Strommarkt

Bis vor einigen Jahren musste man sich mit dem lokalen Stromangebot des Ortes begnügen. Strom kam aus der Steckdose und der Vertrag war beim Zuzug in einen Ort obligatorisch. Die Stromgebühr war sozusagen eine Abgabe an die Heimatgemeinde.

In den 80er Jahren des letzten Jahrhunderts ging dann die Entwicklung weg von Verstaatlichung hin zu einer Privatisierung. Die Eiserne Lady, "Maggie Thatcher" fing damit an, im restlichen Europa wurde dann ebenfalls privatisiert. Das Problem bei der Privatisierung von Dingen, die normalerweise aus der Wand kommen ist, dass man anders als bei Produkten vom Markt, nur eingeschränkt wählen kann. Gerade bei Strom gibt es zunächst einmal als realer Kontakt zur Ware für den Verbraucher nur die Steckdose. Die sieht verstaatlicht genauso aus wie privat. Das Problem bei Strom wie aber auch bei Gas und Wasser ist, mit was kann sich ein Unternehmen gegenüber einem anderen profilieren.

Notwendige Vorraussetzung für die Deregulierung des Strommarktes ist zunächst einmal, dass der Endkunde überhaupt eine Vertragsfreiheit hat. Er muss zwischen verschiedenen Anbietern wählen können und diese müssen in der Lage sein, das Produkt Strom an den Verbraucher zu liefern. Im Hintergrund sind, ähnlich wie bei den Telefongesellschaften, zwischen den Stromkonzernen Verträge abgeschlossen worden, die das Durchleiten auch über die letzte Meile gewährleistet. Die letzten Kupfermeter müssen eben benutzbar sein. Die Rahmenbedingungen für die Deregulierung mussten übrigens in den letzten Jahren es letzten Jahrhunderts gelegt werden. In den Regeln ist dann auch festgelegt, dass Stromanbieter Alternativstrom von kleinen Anbietern zu einem Festbetrag kaufen müssen, deswegen lohnen sich zum Beispiel die Windkraftfelder im Norden von Deutschland. Ohne Regulierung wäre eine Deregulierung nicht in Gang zu bekommen.

Vertragsfreiheit hat aber nur dann einen Sinn, wenn es Unterschiede im Produkt gibt. Die Unterschiede beim Strom sind, wie oben schon beschrieben, eher virtuell. Physikalisch gibt es am Strom aus Bayern oder aus Polen nichts zu unterscheiden. Weder die Reinheit noch die Stabilität und Güte der Versorgung ist ein Unterscheidungsmerkmal. Trotzdem lohnt es sich für den Verbraucher, die Verträge anzuschauen.
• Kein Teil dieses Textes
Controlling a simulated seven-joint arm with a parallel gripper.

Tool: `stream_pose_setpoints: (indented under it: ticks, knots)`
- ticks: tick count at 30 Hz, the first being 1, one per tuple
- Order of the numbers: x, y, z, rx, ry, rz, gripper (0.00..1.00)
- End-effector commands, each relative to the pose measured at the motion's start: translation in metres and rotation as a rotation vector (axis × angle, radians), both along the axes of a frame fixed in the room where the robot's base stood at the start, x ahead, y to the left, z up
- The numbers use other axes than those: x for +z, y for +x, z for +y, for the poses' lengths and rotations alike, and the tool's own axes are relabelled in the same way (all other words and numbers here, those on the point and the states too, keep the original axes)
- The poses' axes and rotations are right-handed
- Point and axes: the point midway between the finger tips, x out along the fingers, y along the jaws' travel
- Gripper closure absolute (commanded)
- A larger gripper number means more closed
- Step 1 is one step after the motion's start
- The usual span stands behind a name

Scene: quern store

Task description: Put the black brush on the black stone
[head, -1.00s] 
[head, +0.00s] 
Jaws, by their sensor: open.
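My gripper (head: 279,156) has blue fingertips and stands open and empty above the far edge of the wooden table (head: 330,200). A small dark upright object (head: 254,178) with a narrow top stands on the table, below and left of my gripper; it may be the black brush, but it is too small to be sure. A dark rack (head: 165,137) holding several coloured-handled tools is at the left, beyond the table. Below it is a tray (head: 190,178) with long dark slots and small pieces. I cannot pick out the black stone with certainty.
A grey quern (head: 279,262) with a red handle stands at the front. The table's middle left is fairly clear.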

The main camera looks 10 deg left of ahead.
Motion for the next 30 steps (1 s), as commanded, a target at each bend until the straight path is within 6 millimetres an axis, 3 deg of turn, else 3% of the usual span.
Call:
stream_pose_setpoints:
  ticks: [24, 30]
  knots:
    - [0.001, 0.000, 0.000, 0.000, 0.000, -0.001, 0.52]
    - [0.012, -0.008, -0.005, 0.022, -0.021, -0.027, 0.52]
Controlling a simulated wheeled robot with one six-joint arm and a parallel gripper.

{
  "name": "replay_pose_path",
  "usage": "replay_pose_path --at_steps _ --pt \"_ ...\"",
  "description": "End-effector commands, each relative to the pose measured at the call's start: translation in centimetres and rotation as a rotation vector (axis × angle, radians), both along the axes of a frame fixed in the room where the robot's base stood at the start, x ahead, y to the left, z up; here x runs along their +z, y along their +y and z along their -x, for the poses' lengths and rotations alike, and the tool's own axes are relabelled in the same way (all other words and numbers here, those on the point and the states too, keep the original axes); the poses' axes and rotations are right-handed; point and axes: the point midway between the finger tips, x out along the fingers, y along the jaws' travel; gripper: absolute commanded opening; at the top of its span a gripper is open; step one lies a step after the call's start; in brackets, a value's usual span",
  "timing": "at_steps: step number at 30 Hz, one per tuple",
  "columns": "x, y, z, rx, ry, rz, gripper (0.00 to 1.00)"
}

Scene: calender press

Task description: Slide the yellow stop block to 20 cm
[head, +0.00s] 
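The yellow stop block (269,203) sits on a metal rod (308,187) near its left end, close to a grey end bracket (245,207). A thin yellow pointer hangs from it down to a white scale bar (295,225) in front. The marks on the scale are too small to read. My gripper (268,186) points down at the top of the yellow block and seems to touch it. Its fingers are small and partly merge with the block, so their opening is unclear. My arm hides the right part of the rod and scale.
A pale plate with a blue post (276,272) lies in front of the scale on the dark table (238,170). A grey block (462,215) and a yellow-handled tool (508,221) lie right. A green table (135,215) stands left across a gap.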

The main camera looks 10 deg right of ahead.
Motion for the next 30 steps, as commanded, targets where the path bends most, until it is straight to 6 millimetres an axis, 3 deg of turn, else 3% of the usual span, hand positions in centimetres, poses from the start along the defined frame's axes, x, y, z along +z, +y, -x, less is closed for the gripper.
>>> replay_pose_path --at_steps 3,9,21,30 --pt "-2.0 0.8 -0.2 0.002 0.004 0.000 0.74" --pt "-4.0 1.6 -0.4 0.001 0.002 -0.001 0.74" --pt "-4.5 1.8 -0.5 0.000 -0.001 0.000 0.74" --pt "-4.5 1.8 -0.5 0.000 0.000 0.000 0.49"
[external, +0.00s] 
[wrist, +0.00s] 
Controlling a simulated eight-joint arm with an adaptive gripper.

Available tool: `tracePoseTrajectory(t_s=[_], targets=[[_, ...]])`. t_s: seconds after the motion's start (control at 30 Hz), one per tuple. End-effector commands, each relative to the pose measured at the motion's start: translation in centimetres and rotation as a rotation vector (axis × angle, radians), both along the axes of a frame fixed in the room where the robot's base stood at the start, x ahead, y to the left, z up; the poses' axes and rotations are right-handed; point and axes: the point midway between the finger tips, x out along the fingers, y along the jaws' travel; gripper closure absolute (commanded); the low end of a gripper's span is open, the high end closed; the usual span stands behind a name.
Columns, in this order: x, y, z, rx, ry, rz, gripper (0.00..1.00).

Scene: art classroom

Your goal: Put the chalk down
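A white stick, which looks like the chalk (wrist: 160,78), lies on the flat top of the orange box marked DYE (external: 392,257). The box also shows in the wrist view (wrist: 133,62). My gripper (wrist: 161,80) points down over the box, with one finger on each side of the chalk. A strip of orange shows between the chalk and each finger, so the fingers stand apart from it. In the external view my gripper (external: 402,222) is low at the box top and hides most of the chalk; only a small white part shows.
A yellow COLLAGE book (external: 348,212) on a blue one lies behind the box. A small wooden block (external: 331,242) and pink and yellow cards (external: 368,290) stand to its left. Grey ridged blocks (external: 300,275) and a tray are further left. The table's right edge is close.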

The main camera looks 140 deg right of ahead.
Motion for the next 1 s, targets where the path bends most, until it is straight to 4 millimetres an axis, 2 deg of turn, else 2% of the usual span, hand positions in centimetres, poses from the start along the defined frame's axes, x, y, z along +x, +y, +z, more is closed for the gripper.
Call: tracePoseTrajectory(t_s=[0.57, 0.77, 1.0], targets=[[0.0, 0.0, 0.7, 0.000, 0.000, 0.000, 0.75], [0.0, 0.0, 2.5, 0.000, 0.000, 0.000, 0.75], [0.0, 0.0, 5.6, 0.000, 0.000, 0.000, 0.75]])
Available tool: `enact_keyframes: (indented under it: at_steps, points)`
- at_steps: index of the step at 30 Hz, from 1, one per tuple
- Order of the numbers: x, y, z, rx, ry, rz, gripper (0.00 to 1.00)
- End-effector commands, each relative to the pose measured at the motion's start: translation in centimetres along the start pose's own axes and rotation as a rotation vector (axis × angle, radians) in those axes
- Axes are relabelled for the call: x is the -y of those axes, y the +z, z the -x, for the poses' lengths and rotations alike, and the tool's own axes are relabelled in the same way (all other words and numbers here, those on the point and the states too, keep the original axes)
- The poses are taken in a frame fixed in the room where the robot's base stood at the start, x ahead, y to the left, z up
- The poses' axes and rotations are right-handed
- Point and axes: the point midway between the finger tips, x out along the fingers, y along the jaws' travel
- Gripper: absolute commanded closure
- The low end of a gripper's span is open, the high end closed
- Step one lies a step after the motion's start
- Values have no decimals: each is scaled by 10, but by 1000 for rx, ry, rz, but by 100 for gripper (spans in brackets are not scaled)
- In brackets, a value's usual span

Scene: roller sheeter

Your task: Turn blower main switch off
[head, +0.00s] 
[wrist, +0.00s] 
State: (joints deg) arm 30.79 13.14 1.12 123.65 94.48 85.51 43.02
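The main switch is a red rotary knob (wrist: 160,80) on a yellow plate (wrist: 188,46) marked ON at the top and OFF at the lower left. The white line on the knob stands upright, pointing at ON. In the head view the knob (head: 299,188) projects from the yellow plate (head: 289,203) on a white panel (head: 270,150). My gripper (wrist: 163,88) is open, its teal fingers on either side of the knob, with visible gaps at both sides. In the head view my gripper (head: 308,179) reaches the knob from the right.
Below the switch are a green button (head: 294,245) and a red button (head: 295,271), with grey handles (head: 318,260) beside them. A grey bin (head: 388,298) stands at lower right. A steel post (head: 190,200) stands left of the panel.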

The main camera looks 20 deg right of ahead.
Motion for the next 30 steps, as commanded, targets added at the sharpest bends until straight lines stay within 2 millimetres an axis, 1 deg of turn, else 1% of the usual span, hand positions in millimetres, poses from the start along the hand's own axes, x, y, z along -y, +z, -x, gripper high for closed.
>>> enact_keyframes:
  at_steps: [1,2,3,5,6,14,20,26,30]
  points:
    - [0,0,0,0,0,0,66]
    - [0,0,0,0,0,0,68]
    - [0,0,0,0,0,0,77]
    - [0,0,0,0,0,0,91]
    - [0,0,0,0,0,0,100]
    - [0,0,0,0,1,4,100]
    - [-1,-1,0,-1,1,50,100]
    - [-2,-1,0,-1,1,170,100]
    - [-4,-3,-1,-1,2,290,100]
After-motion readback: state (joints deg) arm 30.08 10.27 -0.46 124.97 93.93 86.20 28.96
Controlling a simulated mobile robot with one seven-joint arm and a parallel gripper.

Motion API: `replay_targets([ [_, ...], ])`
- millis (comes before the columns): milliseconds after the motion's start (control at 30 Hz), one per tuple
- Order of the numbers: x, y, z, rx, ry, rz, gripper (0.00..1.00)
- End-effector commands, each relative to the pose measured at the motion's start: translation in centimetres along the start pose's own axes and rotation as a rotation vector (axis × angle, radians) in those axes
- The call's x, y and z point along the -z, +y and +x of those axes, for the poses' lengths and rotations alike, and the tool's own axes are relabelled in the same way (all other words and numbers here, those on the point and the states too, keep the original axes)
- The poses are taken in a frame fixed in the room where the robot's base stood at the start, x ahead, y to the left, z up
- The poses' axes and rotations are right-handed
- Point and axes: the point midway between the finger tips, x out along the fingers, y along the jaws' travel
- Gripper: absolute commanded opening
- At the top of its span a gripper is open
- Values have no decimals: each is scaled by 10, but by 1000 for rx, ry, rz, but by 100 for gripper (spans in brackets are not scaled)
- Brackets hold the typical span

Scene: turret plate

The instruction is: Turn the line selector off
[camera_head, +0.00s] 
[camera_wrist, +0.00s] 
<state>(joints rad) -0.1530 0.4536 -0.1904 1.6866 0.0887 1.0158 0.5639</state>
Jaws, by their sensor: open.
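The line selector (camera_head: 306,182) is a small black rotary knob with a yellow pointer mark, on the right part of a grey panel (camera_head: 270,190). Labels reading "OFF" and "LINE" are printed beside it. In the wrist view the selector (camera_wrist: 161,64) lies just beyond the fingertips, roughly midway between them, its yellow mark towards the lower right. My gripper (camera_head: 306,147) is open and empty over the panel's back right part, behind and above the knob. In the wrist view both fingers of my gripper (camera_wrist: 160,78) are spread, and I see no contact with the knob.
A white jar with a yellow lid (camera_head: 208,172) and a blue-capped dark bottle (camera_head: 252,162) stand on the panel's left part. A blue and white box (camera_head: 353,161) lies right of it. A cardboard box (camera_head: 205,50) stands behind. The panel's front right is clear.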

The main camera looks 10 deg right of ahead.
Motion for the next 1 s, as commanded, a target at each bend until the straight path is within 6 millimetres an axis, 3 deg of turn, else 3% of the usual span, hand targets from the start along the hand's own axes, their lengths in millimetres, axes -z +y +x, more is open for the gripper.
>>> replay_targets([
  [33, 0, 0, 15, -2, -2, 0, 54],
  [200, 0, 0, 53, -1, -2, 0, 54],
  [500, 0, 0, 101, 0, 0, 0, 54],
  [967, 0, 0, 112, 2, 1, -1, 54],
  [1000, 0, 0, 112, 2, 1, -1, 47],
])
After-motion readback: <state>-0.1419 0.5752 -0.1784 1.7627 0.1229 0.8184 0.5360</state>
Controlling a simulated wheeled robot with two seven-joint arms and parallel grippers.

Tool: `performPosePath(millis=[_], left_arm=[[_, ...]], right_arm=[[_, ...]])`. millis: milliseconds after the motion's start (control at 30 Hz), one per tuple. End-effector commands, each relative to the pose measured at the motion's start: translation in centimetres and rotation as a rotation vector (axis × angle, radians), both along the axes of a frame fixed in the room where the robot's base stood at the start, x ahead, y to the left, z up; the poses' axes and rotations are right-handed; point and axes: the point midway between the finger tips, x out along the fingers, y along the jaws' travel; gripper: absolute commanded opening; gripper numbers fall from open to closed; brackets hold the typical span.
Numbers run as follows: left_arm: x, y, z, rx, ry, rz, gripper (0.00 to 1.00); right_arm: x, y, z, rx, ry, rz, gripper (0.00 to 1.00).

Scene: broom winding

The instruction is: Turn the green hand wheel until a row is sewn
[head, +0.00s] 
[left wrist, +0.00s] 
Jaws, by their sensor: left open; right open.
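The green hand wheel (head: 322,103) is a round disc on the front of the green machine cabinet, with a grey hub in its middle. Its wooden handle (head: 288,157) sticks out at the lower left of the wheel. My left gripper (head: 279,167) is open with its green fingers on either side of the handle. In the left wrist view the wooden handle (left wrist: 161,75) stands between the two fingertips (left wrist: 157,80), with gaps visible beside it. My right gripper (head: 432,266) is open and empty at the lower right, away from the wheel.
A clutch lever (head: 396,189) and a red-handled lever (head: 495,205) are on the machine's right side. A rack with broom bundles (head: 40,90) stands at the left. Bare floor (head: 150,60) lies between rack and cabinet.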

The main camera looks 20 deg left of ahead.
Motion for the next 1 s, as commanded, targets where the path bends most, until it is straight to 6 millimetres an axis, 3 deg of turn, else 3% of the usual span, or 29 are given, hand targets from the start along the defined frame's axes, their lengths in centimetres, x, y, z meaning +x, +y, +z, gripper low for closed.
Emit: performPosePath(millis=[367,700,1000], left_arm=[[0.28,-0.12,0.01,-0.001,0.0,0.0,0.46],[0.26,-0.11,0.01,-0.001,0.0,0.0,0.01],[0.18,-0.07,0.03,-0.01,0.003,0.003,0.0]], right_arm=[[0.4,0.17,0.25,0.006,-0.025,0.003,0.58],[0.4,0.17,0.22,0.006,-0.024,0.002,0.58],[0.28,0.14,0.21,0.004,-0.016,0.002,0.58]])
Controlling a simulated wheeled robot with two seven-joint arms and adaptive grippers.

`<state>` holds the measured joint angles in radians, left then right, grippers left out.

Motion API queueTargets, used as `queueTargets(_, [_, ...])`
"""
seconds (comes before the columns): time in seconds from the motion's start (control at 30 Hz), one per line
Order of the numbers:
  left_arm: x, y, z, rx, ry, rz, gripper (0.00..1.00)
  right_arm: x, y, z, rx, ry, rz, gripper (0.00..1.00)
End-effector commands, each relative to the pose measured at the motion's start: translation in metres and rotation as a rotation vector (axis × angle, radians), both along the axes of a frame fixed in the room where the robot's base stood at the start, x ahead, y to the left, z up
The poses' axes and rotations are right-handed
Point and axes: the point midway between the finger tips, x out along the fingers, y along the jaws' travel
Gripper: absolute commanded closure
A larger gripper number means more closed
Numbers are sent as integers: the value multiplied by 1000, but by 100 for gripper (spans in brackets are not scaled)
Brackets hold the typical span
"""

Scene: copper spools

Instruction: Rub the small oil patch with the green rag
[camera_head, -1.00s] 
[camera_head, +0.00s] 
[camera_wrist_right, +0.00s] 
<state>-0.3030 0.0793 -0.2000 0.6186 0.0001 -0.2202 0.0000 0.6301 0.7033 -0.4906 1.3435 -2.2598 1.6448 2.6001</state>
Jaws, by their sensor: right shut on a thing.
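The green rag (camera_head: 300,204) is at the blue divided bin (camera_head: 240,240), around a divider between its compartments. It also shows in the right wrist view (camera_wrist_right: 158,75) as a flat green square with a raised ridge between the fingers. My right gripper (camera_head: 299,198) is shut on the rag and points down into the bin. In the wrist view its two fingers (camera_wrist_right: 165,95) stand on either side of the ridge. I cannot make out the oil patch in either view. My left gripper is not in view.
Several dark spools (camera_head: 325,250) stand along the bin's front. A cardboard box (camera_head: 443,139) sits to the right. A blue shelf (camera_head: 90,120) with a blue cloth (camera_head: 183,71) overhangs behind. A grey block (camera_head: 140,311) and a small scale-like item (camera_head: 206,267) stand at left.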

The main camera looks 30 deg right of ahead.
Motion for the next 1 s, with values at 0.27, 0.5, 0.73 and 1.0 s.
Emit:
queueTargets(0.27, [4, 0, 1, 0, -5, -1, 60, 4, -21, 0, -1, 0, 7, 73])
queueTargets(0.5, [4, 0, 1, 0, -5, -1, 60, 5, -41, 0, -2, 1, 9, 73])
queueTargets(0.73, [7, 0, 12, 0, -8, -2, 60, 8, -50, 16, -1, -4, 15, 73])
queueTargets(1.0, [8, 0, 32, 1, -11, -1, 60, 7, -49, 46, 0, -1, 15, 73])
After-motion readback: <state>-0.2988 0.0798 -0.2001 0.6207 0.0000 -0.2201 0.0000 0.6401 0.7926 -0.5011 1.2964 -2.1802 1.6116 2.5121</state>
Eventuell arbeitet ja der eine Produzent effektiver als der andere oder aber er hat günstigere Quellen. Man kann also als Auswahlkriterium für den Anbieter den Preis nehmen. Man kann aber auch die Erzeugung des Stromes mit ins Kalkül ziehen. Wenn man ein gutes Gewissen haben möchte, dann kann man ökologischen Strom beziehen und dafür dann auch mehr Geld ausgeben. Sollte einem das egal sein, dann wird man für den Atomstrom stimmen. Natürlich bekommt man dann nicht Elektronen, die entweder von Atom- oder vom Ökoerzeuger stammen - aber mit seinem Geld hat man eine Entscheidungsmacht. In gewissem Sinne wird durch die Deregulierung die Gelddemokratie eingeführt.

Die Deregulierung des Strommarktes hat auch zu einer Überschwemmung mit Werbemitteln geführt. Man sollte sich als Verbraucher hinsetzen und diese genau studieren, man hat fast soviel Entscheidungsmacht wie bei einer politischen Wahl. Außerdem ist das eine sehr ehrliche Wahl, seine Stimme abzugeben kostet einen keinen Cent, für seine Überzeugung 10 Euro mehr auszugeben ist dann schon eine andere Sache.